Large Amplitude Vibration of FG-GPL Reinforced Conical Shell Panels on Elastic Foundation

Functionally graded (FG) composite structures reinforced by graphene platelets (GPL) have been widely adopted as a state-of-the-art structural element due to their preeminent properties and functional designability. However, most studies are confined to beams, plates, and cylindrical panels, relying on the numerical differential quadrature method (DQM) and the finite element numerical method. In this context, the current study intends to investigate the nonlinear free vibration of FG-GPL-reinforced composite (RC) conical panels resting on an elastic medium by developing a 2-D planar meshfree method-based nonlinear numerical method. The nonlinear free vibration problem is expressed by the first-order shell deformation theory and the von-Kármán nonlinearity. The complex conical neutral surface of the panel is transformed into a 2-D rectangular plane to avoid painstaking mathematical manipulation.

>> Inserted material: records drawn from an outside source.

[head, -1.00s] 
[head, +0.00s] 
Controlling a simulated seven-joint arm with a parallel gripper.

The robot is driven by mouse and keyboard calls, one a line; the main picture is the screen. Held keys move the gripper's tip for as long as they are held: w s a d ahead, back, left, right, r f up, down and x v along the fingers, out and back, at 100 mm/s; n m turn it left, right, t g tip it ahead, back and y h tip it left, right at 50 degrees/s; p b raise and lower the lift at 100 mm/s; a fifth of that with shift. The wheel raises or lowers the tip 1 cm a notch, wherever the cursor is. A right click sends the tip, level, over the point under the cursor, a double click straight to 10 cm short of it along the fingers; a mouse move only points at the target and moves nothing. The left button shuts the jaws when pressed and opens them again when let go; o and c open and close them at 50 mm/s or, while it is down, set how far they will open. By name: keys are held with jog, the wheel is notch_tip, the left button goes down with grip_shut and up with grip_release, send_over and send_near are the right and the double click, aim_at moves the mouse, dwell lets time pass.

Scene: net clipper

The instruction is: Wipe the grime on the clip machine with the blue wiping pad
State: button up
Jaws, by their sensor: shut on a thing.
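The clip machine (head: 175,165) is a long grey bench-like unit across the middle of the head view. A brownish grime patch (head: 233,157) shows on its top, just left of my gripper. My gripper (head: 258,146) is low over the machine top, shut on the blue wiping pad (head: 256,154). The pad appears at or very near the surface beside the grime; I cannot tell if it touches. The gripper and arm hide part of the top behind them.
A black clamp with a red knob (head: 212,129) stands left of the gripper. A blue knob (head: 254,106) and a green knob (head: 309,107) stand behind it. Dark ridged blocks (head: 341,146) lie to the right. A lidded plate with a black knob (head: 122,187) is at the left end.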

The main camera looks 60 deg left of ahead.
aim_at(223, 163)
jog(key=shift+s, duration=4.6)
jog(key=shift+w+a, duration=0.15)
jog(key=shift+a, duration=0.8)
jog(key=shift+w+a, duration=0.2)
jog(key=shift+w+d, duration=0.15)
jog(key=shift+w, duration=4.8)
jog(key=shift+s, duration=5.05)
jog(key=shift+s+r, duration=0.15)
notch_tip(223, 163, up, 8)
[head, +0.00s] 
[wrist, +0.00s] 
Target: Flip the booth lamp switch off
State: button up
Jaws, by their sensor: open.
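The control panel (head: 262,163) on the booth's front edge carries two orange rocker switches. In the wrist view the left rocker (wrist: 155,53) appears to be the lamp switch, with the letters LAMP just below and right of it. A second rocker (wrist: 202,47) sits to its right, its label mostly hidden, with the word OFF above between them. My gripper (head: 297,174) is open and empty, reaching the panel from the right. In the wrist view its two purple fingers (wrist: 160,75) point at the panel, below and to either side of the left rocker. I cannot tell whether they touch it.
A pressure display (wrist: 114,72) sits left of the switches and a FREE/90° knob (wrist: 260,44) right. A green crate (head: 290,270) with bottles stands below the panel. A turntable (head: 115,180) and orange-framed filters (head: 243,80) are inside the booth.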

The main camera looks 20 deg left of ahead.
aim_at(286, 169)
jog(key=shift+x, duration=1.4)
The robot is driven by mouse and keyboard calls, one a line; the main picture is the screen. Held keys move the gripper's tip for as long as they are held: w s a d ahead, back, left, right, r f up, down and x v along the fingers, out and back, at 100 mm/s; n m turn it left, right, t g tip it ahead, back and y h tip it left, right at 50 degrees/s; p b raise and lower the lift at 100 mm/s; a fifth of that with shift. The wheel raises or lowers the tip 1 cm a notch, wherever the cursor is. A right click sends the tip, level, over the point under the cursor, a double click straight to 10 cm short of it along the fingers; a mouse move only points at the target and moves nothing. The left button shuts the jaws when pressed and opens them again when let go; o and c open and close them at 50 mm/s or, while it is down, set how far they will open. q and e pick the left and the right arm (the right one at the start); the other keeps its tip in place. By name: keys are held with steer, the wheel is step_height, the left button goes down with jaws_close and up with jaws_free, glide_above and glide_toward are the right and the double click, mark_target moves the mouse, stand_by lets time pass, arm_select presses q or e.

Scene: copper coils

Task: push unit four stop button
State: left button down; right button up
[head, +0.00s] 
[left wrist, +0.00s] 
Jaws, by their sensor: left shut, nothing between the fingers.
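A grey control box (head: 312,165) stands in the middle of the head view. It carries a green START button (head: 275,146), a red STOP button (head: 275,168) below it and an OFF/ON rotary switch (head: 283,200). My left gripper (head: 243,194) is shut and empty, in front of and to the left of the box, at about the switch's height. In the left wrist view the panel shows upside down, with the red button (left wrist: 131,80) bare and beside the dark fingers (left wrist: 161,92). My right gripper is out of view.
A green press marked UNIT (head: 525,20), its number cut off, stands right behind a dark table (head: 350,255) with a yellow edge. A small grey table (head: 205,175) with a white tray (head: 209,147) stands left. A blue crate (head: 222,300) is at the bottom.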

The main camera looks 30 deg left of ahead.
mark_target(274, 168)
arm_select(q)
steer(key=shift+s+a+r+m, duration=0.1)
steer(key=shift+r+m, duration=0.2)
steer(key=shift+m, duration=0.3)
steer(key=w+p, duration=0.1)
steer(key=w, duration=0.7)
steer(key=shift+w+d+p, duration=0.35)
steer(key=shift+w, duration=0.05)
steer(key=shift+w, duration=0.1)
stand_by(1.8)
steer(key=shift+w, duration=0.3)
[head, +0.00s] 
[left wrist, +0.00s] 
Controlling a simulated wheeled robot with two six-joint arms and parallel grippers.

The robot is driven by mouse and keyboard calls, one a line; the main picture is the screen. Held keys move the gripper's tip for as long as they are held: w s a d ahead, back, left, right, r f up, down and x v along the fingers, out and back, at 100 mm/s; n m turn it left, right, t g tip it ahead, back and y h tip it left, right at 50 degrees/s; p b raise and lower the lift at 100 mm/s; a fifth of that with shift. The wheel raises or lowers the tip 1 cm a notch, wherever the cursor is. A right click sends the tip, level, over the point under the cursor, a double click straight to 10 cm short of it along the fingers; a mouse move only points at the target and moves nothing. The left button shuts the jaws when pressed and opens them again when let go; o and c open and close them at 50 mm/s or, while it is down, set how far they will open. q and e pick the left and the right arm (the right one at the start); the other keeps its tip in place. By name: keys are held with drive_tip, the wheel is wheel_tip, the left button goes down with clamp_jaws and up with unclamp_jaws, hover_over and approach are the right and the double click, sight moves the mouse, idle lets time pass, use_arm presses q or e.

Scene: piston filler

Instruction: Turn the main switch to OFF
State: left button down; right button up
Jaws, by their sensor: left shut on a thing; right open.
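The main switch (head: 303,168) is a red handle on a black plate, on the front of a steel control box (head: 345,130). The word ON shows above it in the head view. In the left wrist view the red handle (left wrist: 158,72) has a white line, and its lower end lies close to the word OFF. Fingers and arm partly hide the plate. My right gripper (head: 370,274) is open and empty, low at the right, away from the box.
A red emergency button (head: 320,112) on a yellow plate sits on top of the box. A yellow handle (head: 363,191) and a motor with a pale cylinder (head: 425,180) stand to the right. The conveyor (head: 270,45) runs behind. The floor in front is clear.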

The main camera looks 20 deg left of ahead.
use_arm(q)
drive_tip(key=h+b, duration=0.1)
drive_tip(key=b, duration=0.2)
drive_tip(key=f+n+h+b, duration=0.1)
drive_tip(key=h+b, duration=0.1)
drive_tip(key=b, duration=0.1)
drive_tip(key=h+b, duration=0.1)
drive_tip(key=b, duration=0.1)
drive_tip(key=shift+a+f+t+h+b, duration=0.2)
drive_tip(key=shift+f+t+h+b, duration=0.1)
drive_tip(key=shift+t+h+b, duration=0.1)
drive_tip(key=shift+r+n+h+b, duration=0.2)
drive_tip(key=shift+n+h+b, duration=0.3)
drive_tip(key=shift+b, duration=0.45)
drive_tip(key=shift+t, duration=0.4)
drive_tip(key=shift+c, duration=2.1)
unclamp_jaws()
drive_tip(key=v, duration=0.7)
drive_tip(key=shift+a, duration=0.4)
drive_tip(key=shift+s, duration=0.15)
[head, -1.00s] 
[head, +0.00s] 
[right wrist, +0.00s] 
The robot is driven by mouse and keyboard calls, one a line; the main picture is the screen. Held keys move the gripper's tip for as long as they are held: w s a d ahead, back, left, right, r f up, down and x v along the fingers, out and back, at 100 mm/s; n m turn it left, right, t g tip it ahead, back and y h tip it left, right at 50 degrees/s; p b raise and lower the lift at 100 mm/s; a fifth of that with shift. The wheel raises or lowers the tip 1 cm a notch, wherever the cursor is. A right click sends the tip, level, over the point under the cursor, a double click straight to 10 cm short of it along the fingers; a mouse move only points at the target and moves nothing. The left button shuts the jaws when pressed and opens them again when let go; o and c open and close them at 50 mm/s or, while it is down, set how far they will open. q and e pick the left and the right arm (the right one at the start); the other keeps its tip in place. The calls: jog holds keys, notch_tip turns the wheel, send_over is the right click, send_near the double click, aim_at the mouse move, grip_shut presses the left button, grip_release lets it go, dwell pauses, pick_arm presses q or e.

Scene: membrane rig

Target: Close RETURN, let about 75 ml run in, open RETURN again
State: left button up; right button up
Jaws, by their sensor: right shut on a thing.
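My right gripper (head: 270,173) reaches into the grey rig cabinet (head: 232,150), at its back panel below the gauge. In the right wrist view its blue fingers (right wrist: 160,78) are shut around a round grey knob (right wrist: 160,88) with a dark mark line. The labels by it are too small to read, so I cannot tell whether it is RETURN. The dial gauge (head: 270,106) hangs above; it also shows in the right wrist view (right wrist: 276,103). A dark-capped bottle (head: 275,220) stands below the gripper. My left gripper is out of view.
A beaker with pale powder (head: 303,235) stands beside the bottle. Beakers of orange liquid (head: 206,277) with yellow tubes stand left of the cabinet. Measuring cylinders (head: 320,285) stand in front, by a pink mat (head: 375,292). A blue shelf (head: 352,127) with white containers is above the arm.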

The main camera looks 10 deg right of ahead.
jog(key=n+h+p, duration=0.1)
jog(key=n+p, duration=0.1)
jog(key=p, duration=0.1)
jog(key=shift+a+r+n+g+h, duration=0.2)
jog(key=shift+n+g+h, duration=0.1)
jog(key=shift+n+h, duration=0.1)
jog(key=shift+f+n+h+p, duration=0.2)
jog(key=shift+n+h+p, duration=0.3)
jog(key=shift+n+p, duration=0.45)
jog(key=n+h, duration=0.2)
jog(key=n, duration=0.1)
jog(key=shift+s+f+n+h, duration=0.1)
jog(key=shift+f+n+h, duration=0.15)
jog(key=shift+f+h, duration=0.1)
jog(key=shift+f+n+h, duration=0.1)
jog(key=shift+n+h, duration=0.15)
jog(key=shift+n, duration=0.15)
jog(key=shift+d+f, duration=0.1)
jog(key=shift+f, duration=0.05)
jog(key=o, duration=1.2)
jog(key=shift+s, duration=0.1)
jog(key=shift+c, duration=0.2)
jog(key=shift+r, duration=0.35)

The troublesome shear-membrane locking is suppressed by employing the MITC3+shell element, and the derived nonlinear modal equations are solved by introducing a three-step direct iterative scheme. The present method is compared with the DQM through the benchmark experiment, from which a good agreement between the two methods is observed. And, the nonlinear free vibration characteristics of FG-GPLRC conical panels on an elastic foundation are profoundly investigated, and it is found that those are significantly influenced by the foundation stiffness, the amount and dispersion pattern of GPLs, the panel geometry sizes, and the boundary condition.